One of the 17 titles selected for Locarno’s competition this year was Human Flowers of the Flesh, German writer-director Helena Wittmann’s second feature after her 2017 debut Drift. Like Drift, Human Flowers of the Flesh is barely a narrative film, this time taking us across the Mediterranean to chase the ghosts of legionnaires. Inspired by Marguerite Duras’ 1952 novel The Sailor from Gibraltar, the protagonist is Ida (Angeliki Papiliou), who lives on a yacht with her “troop” – a small all-male multinational crew, whose mission seems to be to collect and preserve the flora and fauna of the Mediterranean. The theme of the legionnaire and colonial psyche is at the film’s heart: we see recurring glimpses of French Foreign Legion personnel on Corsica and also poems and old photographs. The film ends up in North Africa, where Ida follows and meets Sergeant Galoup (played by Denis Lavant, the lead actor in Claire Denis’ 1999 Beau Travail).

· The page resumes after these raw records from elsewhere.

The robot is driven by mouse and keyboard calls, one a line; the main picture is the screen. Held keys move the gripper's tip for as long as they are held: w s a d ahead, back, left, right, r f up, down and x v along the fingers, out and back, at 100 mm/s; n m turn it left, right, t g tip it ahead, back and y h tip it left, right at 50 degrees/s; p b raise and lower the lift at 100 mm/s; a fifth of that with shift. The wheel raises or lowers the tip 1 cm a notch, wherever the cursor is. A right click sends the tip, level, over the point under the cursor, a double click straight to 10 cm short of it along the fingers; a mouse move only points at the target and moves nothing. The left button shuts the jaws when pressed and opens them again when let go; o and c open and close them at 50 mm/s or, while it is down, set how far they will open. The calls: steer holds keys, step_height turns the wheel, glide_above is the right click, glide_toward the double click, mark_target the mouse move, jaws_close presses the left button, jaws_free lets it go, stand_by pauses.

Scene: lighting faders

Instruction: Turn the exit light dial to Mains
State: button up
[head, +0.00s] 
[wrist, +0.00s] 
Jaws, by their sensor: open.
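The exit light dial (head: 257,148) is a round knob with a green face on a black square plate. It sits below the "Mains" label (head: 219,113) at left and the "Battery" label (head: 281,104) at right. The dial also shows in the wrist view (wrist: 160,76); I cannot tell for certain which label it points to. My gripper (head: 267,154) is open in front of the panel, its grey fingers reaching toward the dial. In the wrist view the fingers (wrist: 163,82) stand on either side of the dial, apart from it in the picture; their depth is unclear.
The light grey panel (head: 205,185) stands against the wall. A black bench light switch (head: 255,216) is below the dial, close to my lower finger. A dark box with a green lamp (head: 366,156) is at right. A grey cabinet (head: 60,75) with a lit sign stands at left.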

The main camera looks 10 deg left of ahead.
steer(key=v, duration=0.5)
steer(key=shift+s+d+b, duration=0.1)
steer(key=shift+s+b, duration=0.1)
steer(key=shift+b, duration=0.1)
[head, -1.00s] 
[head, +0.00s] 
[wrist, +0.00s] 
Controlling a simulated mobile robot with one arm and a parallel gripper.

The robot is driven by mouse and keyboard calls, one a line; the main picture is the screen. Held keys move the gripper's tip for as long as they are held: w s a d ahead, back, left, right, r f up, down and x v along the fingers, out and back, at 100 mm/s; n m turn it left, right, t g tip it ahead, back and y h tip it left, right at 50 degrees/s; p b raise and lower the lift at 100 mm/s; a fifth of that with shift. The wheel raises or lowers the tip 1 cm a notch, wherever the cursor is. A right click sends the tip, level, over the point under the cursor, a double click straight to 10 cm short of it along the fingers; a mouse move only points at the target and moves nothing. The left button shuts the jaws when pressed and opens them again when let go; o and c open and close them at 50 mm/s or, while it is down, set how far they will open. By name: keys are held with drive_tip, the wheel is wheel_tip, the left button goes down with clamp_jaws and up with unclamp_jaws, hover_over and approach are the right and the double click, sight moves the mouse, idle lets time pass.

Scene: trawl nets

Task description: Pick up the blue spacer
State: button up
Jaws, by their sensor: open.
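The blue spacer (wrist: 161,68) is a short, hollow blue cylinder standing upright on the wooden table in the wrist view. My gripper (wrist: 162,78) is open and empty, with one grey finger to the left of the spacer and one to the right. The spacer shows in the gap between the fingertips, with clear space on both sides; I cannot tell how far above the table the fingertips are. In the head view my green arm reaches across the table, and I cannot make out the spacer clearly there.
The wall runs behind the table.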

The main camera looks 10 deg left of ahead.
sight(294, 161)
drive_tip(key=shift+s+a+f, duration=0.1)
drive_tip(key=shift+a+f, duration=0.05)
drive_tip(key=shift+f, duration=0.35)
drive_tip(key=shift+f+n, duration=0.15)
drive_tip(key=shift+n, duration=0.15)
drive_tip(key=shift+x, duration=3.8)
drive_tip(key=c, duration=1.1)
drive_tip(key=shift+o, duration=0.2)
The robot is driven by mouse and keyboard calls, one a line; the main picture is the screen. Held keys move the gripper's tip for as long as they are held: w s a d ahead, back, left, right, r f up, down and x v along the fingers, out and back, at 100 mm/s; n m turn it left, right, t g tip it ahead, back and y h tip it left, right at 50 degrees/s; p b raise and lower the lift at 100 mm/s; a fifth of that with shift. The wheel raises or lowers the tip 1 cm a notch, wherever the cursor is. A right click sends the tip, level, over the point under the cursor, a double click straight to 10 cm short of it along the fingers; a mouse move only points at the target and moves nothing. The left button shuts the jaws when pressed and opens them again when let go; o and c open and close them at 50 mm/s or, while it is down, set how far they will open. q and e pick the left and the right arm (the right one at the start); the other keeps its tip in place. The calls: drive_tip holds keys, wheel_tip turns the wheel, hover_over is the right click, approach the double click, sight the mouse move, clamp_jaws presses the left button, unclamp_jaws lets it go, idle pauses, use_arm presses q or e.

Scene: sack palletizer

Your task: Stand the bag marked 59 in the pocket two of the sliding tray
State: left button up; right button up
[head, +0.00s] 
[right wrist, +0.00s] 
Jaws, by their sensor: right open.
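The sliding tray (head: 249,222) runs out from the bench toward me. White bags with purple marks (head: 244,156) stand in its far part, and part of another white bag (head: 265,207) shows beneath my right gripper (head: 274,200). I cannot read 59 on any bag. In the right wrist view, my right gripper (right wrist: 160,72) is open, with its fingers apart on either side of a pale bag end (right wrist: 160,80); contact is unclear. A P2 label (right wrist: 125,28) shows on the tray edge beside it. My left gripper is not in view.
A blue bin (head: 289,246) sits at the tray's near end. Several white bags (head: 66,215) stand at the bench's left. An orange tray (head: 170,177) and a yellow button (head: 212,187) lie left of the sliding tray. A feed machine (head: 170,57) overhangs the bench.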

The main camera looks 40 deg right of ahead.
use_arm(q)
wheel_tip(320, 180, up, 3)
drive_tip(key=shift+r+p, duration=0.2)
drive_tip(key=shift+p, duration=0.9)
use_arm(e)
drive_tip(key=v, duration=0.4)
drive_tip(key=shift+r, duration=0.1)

Human Flowers of the Flesh is an assemblage of discrete episodes that are connected by a common thread of transformation. Like the emerging butterflies or the plants beneath the Medusa’s Head that bleed and become part of the coral reef, it is about transformation. The process of transformation is realised not only through stories but also as a cinematic experience, such as the image of parachutists (probably legionnaires) dropping out of a plane and floating down like jellyfish, or the long underwater scene exploring the historical marine habitat. Wittmann is obsessively attuned to the sea’s movement, grandeur and diversity; she includes an interlude of dreamy blue-tinted 8mm, where the film frame turns into a watercolour painting and lets the seas take over the narration.
The cinematic sea is seen as a projection screen to be filled with musings and memories. The Greek wanderer Ida is also a fluid character, mostly self-contained but also a woman sailing into the heart of a secret male world. The connection between Ida and the legionnaires is left open and vague until she has the encounter with Galoup. Lavant’s bodily imprint proves that the legionnaires and the legacy of colonialism remain present; it is also Wittmann’s homage to another filmmaker who has revealed the multiplicities of the colonial and postcolonial body. This homage to Denis reflects a feminist perspective, as does the identification of the body as a focal point for the production and transmission of affect. Wittmann, through her positioning of the landscape, the plasticity of the film (particularly the skin of the sea) and the human bodies, gives us an intimate tactile sense of the body. As the film’s focus, this body as mediated object has the potential to destabilize, disrupt and transform.
Human Flowers of the Flesh is a slow, meditative odyssey that is both political and poetic. Working as her own editor and cinematographer, Wittmann foregrounds a haptic, non-verbal form of communication with a sensuous attention to texture, surface, movement and intimacy. Like Drift, it is woven together by water, although the difference here is that we can actually hear the boat speaking or even singing to us, thanks to the composition and sound design of Nika Son. This only proves that sound in cinema can expand beyond the edges of the frame and become bodily too.